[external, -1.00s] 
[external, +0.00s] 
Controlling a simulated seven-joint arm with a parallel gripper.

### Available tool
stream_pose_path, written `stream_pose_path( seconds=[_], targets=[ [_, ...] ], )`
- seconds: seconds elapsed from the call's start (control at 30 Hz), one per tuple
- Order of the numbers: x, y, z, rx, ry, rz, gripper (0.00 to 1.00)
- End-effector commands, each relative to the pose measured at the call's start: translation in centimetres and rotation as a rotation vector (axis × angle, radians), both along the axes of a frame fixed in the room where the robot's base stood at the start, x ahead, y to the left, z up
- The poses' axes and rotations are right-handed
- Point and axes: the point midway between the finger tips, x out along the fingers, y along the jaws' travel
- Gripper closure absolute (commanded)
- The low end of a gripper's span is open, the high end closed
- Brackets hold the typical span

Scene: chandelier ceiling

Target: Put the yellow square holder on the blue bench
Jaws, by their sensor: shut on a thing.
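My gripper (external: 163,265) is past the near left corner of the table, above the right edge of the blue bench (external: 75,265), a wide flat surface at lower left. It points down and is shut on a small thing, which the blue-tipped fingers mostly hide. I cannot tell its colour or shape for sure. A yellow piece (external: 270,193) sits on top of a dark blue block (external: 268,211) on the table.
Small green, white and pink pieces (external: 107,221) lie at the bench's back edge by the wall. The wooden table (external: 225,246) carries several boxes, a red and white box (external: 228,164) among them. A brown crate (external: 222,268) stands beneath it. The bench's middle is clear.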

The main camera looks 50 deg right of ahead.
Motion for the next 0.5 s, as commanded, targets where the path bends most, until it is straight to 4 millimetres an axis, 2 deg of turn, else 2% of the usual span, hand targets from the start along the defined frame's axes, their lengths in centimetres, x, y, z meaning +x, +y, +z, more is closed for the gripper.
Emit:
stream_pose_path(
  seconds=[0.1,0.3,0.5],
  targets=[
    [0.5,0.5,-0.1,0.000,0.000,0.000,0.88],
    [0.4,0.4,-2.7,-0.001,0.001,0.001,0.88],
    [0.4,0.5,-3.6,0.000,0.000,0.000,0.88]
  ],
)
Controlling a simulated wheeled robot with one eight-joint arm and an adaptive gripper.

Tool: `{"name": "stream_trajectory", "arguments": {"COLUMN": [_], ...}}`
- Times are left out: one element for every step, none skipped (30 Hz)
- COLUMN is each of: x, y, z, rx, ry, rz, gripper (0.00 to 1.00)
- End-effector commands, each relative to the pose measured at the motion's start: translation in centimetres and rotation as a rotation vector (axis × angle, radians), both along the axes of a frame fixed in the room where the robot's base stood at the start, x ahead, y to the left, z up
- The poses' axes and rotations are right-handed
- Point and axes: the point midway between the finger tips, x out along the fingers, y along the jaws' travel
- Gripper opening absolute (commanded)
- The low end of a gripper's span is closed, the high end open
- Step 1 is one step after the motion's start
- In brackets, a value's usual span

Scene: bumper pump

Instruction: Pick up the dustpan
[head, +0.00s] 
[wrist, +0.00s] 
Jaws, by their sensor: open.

........

Your goal: Every line above that contains the word "commanded" should be reported.

Answer to the task:
- Gripper closure absolute (commanded)
Motion for the next 0.5 s, as commanded, targets where the path bends most, until it is straight to 4 millimetres an axis, 2 deg of turn, else 2% of the usual span, hand targets from the start along the defined frame's axes, their lengths in centimetres, x, y, z meaning +x, +y, +z, more is closed for the gripper.
- Gripper opening absolute (commanded)

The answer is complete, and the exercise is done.